Das Eerlebnis des Sollens



TRANSKRIPT
Das Erlebnis des Sollens ist ein metaphysisches Erlebnis. Es ist das Ergebnis, die gefühlsmäßige Reaktion auf eine ganz besondere Begegnung in meiner inneren Welt, und zwar die Begegnung mit etwas hohem, sozusagen königlichem, göttlichem. Das Gefühl des Sollens ist zudem ein sogenanntes gemischtes Gefühl.
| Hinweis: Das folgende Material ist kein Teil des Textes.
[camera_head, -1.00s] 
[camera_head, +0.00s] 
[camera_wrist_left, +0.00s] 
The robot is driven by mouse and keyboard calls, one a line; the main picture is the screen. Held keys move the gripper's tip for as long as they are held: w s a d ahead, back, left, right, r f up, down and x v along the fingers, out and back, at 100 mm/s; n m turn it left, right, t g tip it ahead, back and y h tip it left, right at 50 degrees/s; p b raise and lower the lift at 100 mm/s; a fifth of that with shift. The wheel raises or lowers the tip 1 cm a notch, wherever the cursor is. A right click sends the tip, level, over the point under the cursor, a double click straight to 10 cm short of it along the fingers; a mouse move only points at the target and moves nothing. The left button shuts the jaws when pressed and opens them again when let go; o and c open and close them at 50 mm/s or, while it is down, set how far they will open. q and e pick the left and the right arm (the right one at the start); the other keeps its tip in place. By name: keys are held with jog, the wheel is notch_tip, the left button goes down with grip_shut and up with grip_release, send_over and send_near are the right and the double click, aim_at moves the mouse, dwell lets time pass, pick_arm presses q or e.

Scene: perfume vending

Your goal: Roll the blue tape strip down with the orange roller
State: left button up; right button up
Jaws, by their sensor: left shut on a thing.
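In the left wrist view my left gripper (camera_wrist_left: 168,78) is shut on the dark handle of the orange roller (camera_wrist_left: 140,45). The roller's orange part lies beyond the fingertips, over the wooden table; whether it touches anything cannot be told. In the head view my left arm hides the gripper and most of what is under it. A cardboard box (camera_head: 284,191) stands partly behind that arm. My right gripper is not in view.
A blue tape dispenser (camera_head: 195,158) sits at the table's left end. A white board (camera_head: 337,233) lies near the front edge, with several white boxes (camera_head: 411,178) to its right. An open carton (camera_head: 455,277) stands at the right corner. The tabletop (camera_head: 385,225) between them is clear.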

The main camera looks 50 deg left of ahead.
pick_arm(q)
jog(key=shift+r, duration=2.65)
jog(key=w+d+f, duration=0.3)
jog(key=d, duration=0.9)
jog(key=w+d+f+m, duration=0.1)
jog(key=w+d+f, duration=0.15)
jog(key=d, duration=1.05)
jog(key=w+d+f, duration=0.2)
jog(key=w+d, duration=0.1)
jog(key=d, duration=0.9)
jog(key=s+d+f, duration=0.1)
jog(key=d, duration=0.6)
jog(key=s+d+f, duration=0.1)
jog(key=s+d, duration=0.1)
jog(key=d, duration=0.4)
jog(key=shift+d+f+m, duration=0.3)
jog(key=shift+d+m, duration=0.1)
Es ist gewissermaßen ein Kind von Eltern, die aus ganz verschiedenen Welten kommen, nämlich einmal aus der Welt der Erde, der Natur, des Lebens, der sinnlich vernehmbaren Wirklichkeit und zum anderen aus der Welt des Himmels, des Geistes, des Wertes. Zu diesem Gefühl des Sollens ist darum überhaupt nur ein Wesen fähig mit “zwei Seelen in seiner Brust“: der Seele Begehrungsvermögen, und der Seele Verehrungsvermögen. Das Erlebnis des Sollens bedeutet: in seinem Inneren eine Mitteilung „von oben“, von einer königlichen Instanz zuempfangen. Aber man kann nicht ganz Ohr sein gegenüber dieser Mitteilung, weil gewissermaßen einer hinter, neben einem steht, der einem zur gleichen Zeit etwas verführerisches ins Ohr flüstert, so das man mehr oder weniger in sich gespalten, zerrissen, hin- und hergerissen ist, und darum besagte Mitteilung „von oben“ nicht nur als Glück, Ehre, Auszeichnung, Gabe empfindet sondern auch zugleich teilweise als Aufgabe, Beschwernis, Belastung, Elend - also als etwas, gegen das sich ein Teil von einem sträubt.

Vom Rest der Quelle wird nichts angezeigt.